Der Rechtsanwalt hat ordnungsgemäße Zustellungen von Gerichten, Behörden und Rechtsanwälten entgegenzunehmen und das Empfangsbekenntnis mit dem Datum versehen unverzüglich zu erteilen.
Rz. 473
§ 14 S. 2 BORA bleibt wie bisher:
Wenn der Rechtsanwalt bei einer nicht ordnungsgemäßen Zustellung die Mitwirkung verweigert, muss er dies dem Absender unverzüglich mitteilen.
Rz. 474
Die Änderung tritt zum 1.1.2018 in Kraft. § 14 BORA gilt damit ab diesem Zeitpunkt für alle Zustellungen von Gerichten, Behörden und von Anwalt zu Anwalt.
Rz. 475
Vorsicht:
Wenn ein Anwalt weiterhin nicht an einer ordnungsgemäßen Zustellung von Anwalt zu Anwalt mitwirkt, hat er ein berufsrechtliches Problem; die Zustellung dürfte damit aber gleichwohl nicht wirksam sein, denn in § 195 ZPO fehlt es an einer Zustellungsfiktion bei verweigerter Annahme bzw. ausbleibender unverzüglicher Reaktion.
Rz. 476
Für die Zustellung von Anwalt zu Anwalt sind zudem bis zum 31.12.2017 andere Anforderungen zu beachten (Zustellung von Anwalt zu Anwalt als elektronisches Dokument nur mit qeS) als ab dem 1.1.2018 (Zustellung elektronischer Dokumente via sicherem Übermittlungsweg, z.B. beA, möglich auch ohne qeS, sofern keine Anwendung der Opt-Out-Klausel, Rdn 282 ff., 294 ff.).
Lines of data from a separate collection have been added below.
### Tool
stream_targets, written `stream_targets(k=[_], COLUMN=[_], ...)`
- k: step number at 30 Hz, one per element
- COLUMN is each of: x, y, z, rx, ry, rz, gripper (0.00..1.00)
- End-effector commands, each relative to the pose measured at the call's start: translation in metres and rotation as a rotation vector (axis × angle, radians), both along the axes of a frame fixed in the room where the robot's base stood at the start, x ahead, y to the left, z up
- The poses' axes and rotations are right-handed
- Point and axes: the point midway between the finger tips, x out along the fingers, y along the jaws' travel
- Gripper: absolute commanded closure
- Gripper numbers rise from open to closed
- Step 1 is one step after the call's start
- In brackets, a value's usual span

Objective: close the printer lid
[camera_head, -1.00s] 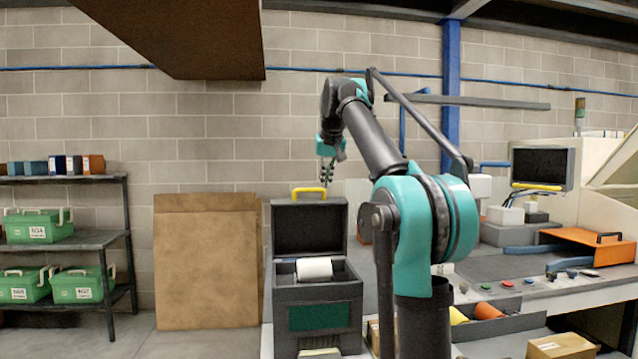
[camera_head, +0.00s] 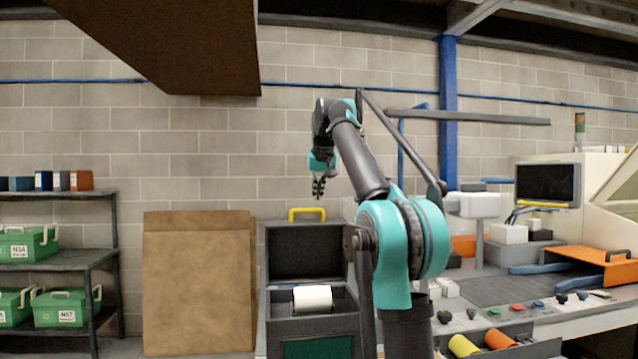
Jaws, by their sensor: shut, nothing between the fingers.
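The printer (camera_head: 290,328) is a dark grey box with a green front panel, standing left of my arm. Its lid (camera_head: 306,250) stands upright and open at the back, with a yellow handle (camera_head: 307,211) on its top edge. A white paper roll (camera_head: 313,298) lies in the open printer body. My gripper (camera_head: 318,190) is shut and empty. It points down and appears in the picture just above the lid's yellow handle, with a gap between them. How far in front of or behind the lid it is, I cannot tell.
A brown board (camera_head: 198,285) leans on the wall at left. A shelf (camera_head: 60,260) with green boxes stands further left. At right is a workbench with a monitor (camera_head: 548,184) and an orange case (camera_head: 580,242). A brown overhang (camera_head: 190,45) hangs above.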

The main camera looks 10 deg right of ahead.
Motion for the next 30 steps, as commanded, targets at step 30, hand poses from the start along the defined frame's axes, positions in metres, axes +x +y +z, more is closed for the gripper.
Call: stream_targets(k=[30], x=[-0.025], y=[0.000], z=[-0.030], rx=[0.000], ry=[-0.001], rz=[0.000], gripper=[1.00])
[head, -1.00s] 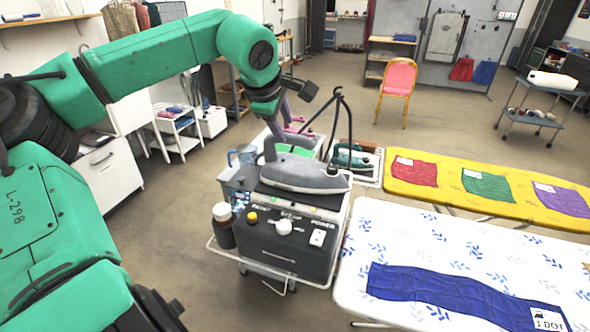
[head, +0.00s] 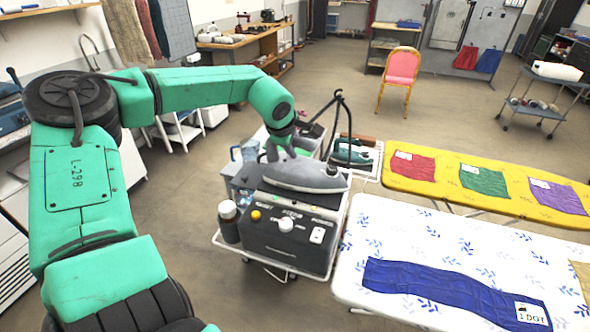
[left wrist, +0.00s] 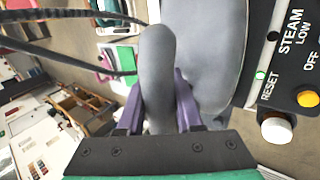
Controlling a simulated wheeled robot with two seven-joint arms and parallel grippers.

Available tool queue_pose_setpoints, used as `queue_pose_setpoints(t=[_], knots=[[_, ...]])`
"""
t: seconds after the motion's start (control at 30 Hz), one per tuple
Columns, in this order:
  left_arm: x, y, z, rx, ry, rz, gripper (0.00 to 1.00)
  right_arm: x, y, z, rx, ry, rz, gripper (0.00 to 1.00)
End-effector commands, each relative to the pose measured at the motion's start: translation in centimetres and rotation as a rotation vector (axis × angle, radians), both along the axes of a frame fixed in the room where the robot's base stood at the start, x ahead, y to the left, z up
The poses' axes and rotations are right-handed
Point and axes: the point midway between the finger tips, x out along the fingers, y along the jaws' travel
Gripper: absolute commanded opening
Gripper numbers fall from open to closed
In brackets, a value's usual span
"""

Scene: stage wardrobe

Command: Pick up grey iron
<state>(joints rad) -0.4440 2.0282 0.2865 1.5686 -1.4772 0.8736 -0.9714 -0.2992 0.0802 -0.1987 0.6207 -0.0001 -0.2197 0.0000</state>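The grey iron (head: 300,175) lies on top of the dark steam station (head: 287,238), its pointed tip to the right. My left gripper has come down over the iron from behind; its fingers are mostly hidden in the head view. In the left wrist view, the purple fingers of my left gripper (left wrist: 159,100) stand on both sides of the iron's grey handle (left wrist: 158,75). I see no clear gap, but cannot tell whether they press on it. The iron's body (left wrist: 205,50) shows beside the handle. My right gripper is not in view.
A green iron (head: 352,156) sits on a rack behind the station. A black cord stand (head: 340,115) rises behind the iron. The white ironing board (head: 400,290) is close on the right, the yellow one (head: 455,190) beyond.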

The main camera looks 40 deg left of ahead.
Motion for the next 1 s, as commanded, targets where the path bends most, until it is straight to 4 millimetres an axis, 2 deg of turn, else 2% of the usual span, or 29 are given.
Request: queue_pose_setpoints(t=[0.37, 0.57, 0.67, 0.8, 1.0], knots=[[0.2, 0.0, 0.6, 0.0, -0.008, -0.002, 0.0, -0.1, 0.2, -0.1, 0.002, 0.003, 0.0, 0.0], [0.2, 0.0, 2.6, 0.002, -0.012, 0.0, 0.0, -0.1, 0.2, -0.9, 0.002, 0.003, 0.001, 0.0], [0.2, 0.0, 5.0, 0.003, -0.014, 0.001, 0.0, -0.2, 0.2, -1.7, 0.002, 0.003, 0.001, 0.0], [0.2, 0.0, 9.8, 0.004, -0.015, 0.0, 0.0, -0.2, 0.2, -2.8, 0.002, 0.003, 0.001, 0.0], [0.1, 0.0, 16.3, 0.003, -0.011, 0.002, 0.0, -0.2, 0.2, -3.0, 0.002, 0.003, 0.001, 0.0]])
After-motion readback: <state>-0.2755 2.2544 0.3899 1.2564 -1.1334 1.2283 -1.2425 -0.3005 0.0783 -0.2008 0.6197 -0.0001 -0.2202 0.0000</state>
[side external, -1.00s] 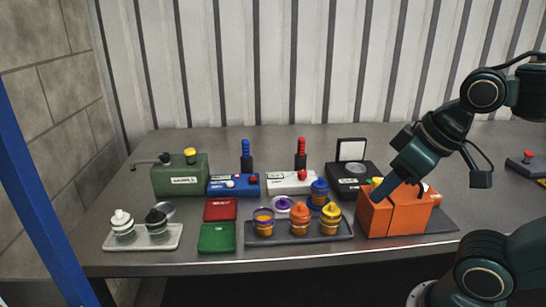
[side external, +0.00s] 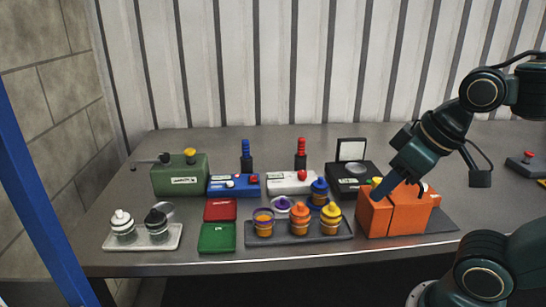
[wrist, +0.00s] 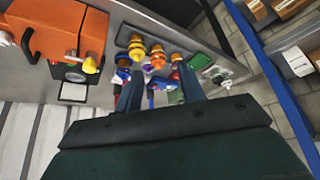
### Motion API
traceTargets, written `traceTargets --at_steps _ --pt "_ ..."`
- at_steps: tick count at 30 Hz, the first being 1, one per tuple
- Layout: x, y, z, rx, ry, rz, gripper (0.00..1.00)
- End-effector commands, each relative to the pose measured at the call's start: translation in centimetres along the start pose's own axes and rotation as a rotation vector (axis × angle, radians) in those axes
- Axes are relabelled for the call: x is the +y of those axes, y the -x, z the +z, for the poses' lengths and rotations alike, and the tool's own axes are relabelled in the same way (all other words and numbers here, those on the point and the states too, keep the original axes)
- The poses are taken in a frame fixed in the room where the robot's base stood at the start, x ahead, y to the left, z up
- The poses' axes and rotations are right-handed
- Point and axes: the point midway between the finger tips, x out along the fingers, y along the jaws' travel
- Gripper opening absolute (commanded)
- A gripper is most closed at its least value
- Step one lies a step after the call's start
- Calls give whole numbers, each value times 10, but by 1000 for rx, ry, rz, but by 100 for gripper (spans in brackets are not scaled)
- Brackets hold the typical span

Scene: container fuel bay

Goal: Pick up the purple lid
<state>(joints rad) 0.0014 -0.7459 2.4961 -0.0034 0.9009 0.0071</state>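The purple lid (side external: 282,203) lies on a pale round rest behind the row of jars. An amber jar (side external: 263,224) with a purple rim and no cap stands at the left end of the dark tray (side external: 313,236). In the side view my gripper (side external: 378,194) points down at the orange box, well right of the lid, its fingers mostly hidden. In the wrist view my gripper (wrist: 160,82) shows two fingers set apart. Nothing is clearly held between them; the jars appear beyond. I cannot make out the lid surely there.
The orange box (side external: 410,212) stands under my wrist. Orange-capped (side external: 300,222) and yellow-capped (side external: 331,220) jars stand on the tray in front of the lid. A blue-capped jar (side external: 319,190) stands right of it. Red (side external: 220,209) and green (side external: 217,238) cases lie left.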

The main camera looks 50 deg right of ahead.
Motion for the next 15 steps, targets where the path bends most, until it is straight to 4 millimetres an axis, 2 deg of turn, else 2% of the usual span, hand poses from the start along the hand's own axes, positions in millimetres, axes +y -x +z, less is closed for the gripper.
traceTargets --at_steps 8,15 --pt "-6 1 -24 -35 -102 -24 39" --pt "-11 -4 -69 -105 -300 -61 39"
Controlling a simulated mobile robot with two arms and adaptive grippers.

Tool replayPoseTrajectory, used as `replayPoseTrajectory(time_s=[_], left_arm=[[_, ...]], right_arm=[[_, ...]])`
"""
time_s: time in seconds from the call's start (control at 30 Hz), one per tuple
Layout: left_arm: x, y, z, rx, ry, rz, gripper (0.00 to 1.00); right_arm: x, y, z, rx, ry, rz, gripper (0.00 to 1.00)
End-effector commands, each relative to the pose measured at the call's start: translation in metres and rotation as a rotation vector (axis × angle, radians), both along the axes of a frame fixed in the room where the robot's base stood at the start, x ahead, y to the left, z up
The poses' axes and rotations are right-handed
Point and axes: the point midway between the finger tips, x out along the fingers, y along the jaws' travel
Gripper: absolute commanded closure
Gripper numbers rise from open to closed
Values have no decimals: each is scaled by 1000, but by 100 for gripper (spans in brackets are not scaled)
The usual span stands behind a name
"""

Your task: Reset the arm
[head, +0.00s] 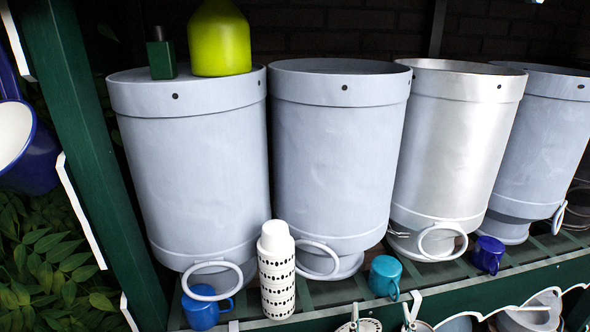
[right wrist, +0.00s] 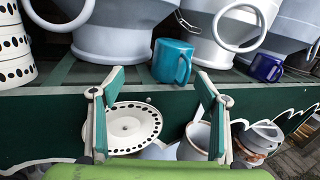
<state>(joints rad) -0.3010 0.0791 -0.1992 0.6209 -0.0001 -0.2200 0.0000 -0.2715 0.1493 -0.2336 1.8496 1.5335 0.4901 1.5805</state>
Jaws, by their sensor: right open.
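My right gripper (head: 383,321) shows only as fingertips at the bottom edge of the head view. In the right wrist view its two green and white fingers (right wrist: 160,82) stand wide apart with nothing between them. They are in front of the shelf's green front board, below and in front of a teal mug (right wrist: 172,61). That mug also stands on the shelf edge in the head view (head: 384,276). The gripper appears apart from the mug. My left gripper is not in view.
Several large churns (head: 338,160) stand on the green slatted shelf (head: 340,291). A dotted white bottle (head: 276,270), a blue mug (head: 207,306) and a dark blue mug (head: 487,254) stand along the front edge. A perforated white plate (right wrist: 127,126) and pots are below.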

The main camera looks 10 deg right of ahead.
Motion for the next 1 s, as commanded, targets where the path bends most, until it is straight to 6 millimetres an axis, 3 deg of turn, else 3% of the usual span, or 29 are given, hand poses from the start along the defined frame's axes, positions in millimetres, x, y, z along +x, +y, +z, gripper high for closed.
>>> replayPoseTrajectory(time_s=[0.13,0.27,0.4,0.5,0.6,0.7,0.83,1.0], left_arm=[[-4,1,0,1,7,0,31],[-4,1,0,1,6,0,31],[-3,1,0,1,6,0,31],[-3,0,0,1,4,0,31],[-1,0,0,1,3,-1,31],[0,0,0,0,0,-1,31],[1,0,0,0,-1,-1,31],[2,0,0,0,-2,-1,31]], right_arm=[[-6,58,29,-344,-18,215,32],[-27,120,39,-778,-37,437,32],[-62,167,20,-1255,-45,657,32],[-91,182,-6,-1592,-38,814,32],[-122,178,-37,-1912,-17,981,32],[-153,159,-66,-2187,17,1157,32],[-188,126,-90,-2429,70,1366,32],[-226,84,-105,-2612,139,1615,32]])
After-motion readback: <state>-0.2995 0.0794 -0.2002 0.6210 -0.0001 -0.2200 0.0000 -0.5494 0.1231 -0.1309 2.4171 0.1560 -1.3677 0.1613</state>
Im Hinblick auf die BGH-Entscheidung und die bis 31.12.2017 unklare Rechtslage muss bei fehlender zügiger Rücksendung des Empfangsbekenntnisses des Gegenanwalts auf andere zulässige Zustellwege zurückgegriffen werden, wie z.B. die Zustellung via Gerichtsvollzieher. Auf die hierdurch sich ergebenden Mehrkosten kann die Gegenseite hingewiesen werden. Dem Leser empfehlen wir im Hinblick auf die hohe Praxis...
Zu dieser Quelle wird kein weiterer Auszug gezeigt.